— WHAT THIS TASK INVOLVES —
Take from the listing each line that has the string "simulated".
»»
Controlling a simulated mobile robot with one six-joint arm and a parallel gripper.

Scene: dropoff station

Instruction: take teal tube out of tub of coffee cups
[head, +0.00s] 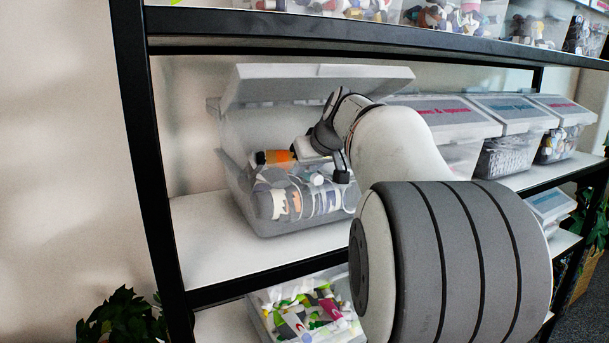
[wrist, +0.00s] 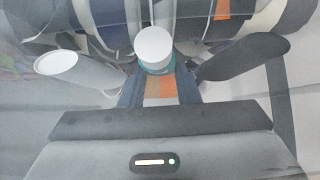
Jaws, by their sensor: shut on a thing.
««
»»
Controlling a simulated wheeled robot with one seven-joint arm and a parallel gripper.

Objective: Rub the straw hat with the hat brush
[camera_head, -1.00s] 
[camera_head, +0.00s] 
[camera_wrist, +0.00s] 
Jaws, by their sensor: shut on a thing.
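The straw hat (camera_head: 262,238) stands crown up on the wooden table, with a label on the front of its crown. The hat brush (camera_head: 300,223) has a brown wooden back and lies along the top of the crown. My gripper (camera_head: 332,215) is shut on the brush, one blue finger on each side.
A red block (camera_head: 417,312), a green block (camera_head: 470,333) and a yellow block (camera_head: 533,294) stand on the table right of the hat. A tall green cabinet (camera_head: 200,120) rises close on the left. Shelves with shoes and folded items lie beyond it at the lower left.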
««
»»
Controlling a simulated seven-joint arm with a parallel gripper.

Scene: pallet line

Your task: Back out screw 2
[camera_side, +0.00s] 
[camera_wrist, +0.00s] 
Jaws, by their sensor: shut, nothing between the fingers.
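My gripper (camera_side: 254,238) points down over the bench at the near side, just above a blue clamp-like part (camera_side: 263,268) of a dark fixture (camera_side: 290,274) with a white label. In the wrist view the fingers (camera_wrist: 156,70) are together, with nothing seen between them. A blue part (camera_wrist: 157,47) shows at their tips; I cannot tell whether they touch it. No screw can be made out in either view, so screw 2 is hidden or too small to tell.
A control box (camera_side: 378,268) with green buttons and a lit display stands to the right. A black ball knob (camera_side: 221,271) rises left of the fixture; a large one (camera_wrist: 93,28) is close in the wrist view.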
««
— IN RESPONSE —
Controlling a simulated mobile robot with one six-joint arm and a parallel gripper.
Controlling a simulated wheeled robot with one seven-joint arm and a parallel gripper.
Controlling a simulated seven-joint arm with a parallel gripper.

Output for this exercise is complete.